Une sélection repensée pour 2026
Lors du lancement du programme pilote, les candidatures étaient ouvertes aux domaines des arts visuels, théâtre, littérature, musique, danse, opéra, cinéma, cirque et architecture. Les postulants devaient prouver leur statut professionnel à travers des justificatifs comme la vente d’œuvres, l’appartenance à une organisation reconnue ou des publications.
Près de 9 000 candidatures avaient été déposées, dont 8 200 jugées éligibles. Les 2 000 bénéficiaires ont été sélectionnés de manière aléatoire, tandis qu’un groupe de contrôle de 1 000 personnes a été suivi à titre comparatif.
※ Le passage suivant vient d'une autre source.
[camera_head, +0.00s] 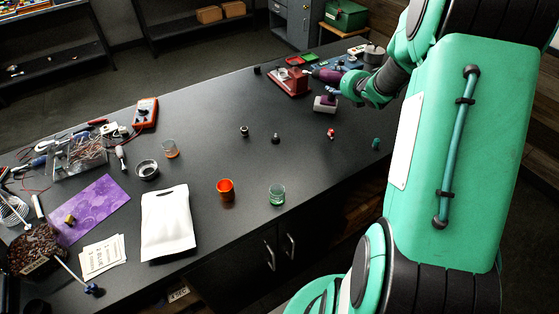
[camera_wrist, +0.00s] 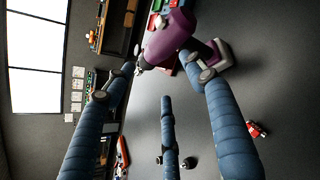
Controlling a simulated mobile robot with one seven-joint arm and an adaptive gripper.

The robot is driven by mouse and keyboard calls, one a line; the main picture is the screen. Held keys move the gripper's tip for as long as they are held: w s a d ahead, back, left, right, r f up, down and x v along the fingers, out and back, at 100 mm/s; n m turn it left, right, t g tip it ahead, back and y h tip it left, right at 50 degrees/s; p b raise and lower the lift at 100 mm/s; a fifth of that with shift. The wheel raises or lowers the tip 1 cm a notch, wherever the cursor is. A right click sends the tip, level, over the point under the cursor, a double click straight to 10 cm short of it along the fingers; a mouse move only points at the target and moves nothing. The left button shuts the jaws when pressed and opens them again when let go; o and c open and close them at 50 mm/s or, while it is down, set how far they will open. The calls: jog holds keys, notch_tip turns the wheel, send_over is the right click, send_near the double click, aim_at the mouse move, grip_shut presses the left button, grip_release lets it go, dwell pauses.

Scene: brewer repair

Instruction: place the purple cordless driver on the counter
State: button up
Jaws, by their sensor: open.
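The purple cordless driver (camera_head: 328,76) stands at the far right part of the dark counter (camera_head: 215,115), its pale-and-purple base (camera_head: 325,104) down on or very near the top. In the wrist view the driver (camera_wrist: 170,38) lies just beyond the fingertips, with its base (camera_wrist: 219,54) beside the right finger. My gripper (camera_head: 350,88) is right beside the driver in the head view. Its blue fingers are spread open in the wrist view (camera_wrist: 160,76). I cannot tell whether a finger still touches the driver.
A red tool or box (camera_head: 289,83) stands close behind the driver. A small red item (camera_head: 331,134) and dark knobs (camera_head: 276,138) lie nearer. The counter's middle is mostly clear.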

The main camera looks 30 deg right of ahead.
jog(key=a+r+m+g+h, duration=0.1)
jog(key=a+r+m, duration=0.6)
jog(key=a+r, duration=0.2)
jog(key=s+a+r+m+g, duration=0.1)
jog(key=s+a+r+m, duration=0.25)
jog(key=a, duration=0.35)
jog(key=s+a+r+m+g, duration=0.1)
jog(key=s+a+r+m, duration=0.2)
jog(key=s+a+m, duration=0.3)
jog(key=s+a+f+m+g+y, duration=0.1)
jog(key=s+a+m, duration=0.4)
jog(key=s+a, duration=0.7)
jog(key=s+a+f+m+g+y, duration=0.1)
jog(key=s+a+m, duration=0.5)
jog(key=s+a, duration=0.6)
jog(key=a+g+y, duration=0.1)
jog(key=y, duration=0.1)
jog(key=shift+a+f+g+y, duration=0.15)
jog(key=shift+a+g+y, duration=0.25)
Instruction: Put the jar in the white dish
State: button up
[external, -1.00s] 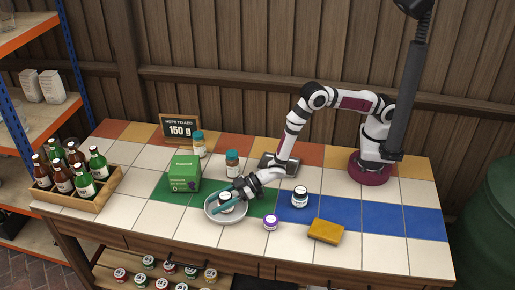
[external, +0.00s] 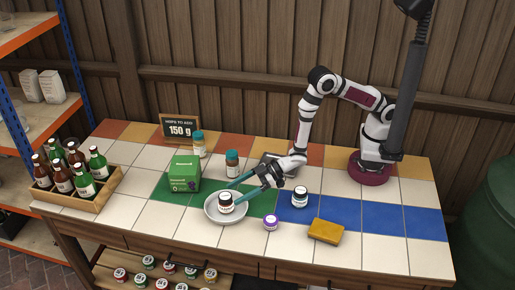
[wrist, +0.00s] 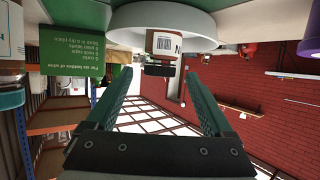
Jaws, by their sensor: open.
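A dark jar with a white label and black lid (external: 226,203) stands upright in the round white dish (external: 209,217). In the wrist view, which looks upside down, the jar (wrist: 165,43) and the dish's rim (wrist: 201,27) show beyond my fingers. My gripper (external: 236,189) is open and empty, its teal fingers spread just behind and to the right of the jar, apart from it. The open fingers also show in the wrist view (wrist: 157,77), with the jar beyond the gap between them.
A green box (external: 185,174) and teal-lidded jars (external: 232,164) stand behind. A bottle crate (external: 83,201) is at left. Front tiles are clear.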

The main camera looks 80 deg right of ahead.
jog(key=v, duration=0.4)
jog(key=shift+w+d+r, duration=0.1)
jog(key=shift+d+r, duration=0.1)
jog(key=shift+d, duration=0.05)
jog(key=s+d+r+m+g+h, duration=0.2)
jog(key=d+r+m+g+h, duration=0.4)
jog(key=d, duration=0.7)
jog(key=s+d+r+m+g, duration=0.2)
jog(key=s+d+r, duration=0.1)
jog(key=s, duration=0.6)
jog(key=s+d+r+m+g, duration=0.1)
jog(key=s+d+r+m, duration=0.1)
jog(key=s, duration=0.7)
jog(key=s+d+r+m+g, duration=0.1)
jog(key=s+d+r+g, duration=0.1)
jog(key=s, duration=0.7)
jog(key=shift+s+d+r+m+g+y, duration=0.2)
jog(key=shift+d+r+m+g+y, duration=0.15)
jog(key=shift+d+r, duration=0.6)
Pour 2026, le gouvernement prévoit d’élargir les critères d’éligibilité et d’augmenter le nombre de places à 2 200, selon les disponibilités budgétaires.
Un débat sur la méthode et l’avenir du modèle
Si 97 % des Irlandais soutiennent la pérennisation du programme, un débat persiste sur la manière de choisir les bénéficiaires. Près de 47 % des répondants estiment que la sélection devrait se faire selon les besoins économiques, 37,5 % préfèrent une sélection au mérite artistique, tandis que 14 % soutiennent le tirage au sort actuel.
Au-delà de cette discussion, le programme irlandais nourrit une réflexion mondiale sur la viabilité du revenu universel, notamment dans un contexte de mutations technologiques et de précarisation du travail.
Un pari sur la créativité et la stabilité
En rendant permanent le Basic Income for Artists, l’Irlande ne fait pas qu’investir dans sa culture, elle investit dans la liberté créative et le temps long, deux ressources souvent rares dans la vie d’un artiste.
Cette politique culturelle inédite replace la création au cœur de la société et pourrait bien servir de modèle pour d’autres pays européens, désireux de réinventer le lien entre art, travail et dignité économique.